Last week involved a trip to London, down before sunrise and back in darkness, not the most inspiring times for rail travel but the venue in the capital did more than justify the early alarm call.

My destination was the Portuguese ambassador’s house in swanky Belgravia, the reason, a small focused tasting of some 50 Portuguese wines selected on behalf of the commercial arm of the Embassy to highlight the present flight of wines that once struggled to gain International appreciation. I will detail my excitement regarding the ensuing discoveries next week in On the Grapevine. So the early start to the day, with four hours of travel interspersed with the concentrated task ahead, meant that the need for a simple breakfast or at least an authentic cup of coffee was high on the list.

Although our rail network from Norwich boasts improvement and the new ticket machines, un-commissioned at the time of writing, signal more modern and civilised rail travel, the catering facilities remain grim.

If you cannot compete with the wily and much rehearsed scrum that usually beats me to one of the restaurant car seats, as rare as hen’s teeth on the odd occasion they have coupled one on, then the only on-board alternative is that cumbersome food trolley clattering its way through the carriages like a French Revolutionary tumbril, its contents similarly desolate. Most mainland European trains offer fresh baguettes and salads as well as proper coffee, often on the lowliest of journeys, why do I get offered a tin of Pringles and a slab of fruit cake? Are they trying to gain a ‘highly commended’ at the EasyJet school of national cuisine? No, reluctantly one realised that some sustenance would have been found elsewhere to complement the rigours of a fourteen hour round trip.
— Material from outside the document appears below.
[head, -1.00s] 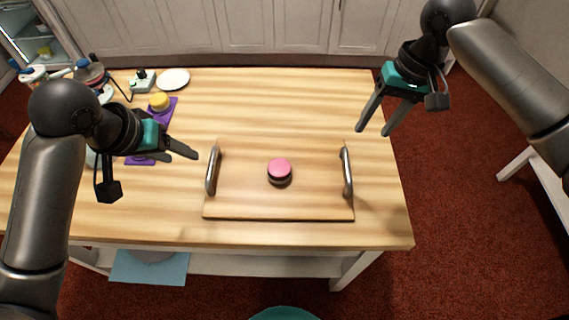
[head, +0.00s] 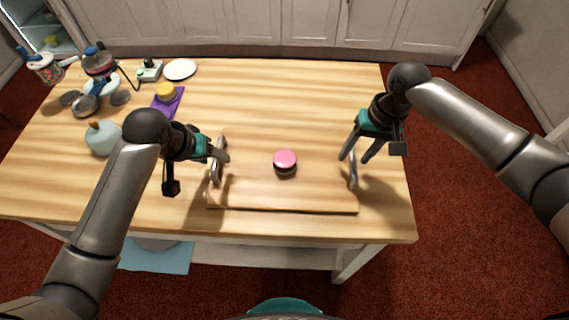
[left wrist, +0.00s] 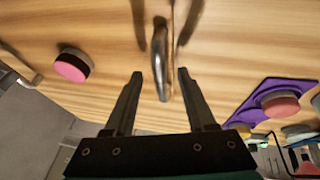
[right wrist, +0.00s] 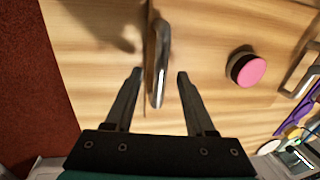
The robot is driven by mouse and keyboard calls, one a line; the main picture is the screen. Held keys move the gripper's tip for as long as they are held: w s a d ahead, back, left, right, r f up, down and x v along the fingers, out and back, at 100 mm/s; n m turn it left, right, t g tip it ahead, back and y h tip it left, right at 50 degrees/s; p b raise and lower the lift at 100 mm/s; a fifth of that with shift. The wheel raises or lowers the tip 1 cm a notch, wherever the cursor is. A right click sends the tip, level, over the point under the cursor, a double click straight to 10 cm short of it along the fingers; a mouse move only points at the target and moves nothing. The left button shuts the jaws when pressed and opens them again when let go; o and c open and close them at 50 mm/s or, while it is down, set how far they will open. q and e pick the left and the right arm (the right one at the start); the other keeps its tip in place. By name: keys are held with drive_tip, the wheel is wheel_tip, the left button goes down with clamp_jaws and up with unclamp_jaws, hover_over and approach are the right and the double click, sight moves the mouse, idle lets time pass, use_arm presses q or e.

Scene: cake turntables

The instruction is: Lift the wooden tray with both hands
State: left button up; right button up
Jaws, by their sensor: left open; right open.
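The wooden tray (head: 250,197) lies flat on the wooden table, with a metal handle at each side. A small pink-topped cake (head: 285,161) stands at its middle. My left gripper (head: 226,150) is open at the tray's left handle (head: 217,172); in the left wrist view the handle (left wrist: 160,60) stands between and beyond the fingertips. My right gripper (head: 354,158) is open at the right handle (head: 352,172); in the right wrist view that handle (right wrist: 160,60) lies between and just beyond the fingertips. I cannot tell whether any finger touches a handle.
A purple mat (head: 176,101) with a yellow-topped cake (head: 166,91) is behind my left gripper. A white plate (head: 180,69), a pale blue round vessel (head: 103,138) and other items stand at the table's left. The table behind the tray is clear.

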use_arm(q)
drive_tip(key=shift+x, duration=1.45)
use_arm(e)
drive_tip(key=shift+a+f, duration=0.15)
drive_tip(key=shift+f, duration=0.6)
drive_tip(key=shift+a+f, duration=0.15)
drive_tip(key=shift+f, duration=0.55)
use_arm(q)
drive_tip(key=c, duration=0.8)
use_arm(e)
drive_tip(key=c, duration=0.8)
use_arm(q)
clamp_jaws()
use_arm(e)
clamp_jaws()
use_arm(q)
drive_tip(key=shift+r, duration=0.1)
After the tasting, which had coated the palate with dense rich reds and anaesthetized a few dozen taste buds, we head back to Liverpool Street Station a little jaded and in need of an epicurean lift. The further discomfort of pressing one’s face into stranger’s armpits and suffering what would otherwise be judged as sexual harassment in any other circumstance, we travelled in what is accepted as the greenest form of London travel – the underground rush hour.

But our interim reward was beckoning, a taste of that most cleansing of cuisines – Sushi.

Tucked away, upstairs at Liverpool Street is a fantastic fast food haven. The modest little restaurant known as Mushi Mushi with about twenty metres of scaletrix track zigzagging around the place and entering grotto-like tunnels in and out of the kitchen beyond, my reward was imminent. The one defining feature of Sushi is how quickly the natural world and the plate are combined. The purity with which a Japanese Zen kitchen can offer up its produce has almost no comparison anywhere else in the world. Food types are isolated rather than mixed and sauces are served as separate identities rather than amagamations. Observing the highly trained chefs preparing raw fish or the lightest of cooking techniques, one sees a spectrum of food creation so different from the norm of slow cooking and integrated sauces and ingredients found elsewhere. Presentation too plays a key role in the pleasures ahead with a minimalism only seen in Japanese art or traditional architecture. This approach was pretentiously and unsuccessfully high jacked by the way, in the mid ‘70’s in the form of Nouvelle Cuisine whereby French pomposity managed to overcome Japanese modesty with hilarious results.

If you can tolerate fresh raw-fish as a concept then the flavour range is myriad, a sort of colonic irrigation of the upper senses.

My eternal favourite is the neatly cut Nori Roll. Vinegar infused rice, (an early preservative of the crop), is laid along an oblong sheet of toasted Nori seaweed. Various fine slivers of raw fish, avocado or cucumber lay as a thin line of top and the whole thing is rolled, using a flexible bamboo mat with singular precision into a perfect green rod. The unit is cut five times providing six individual little taste bombs and presented with ultimate simplicity on a modestly decorated plate, the whole operation taking less than a minute. Alongside are the jewels to enhance, a bowl of laser-cut slices of pickled ginger, a little soy sauce and the wondrous accompaniment to clear the head and often most of the tear-ducts – wasabi paste, often nicknamed Japanese horseradish, it is in fact unrelated to our crop but resembles the cleansing ‘bite’ nevertheless, all coupled with a delicacy which is the essence of Sushi. An ice-cold accompaniment of Sapora beer and the day’s fogginess was cleared all for less than £20. Try getting colonic irrigation for that these days.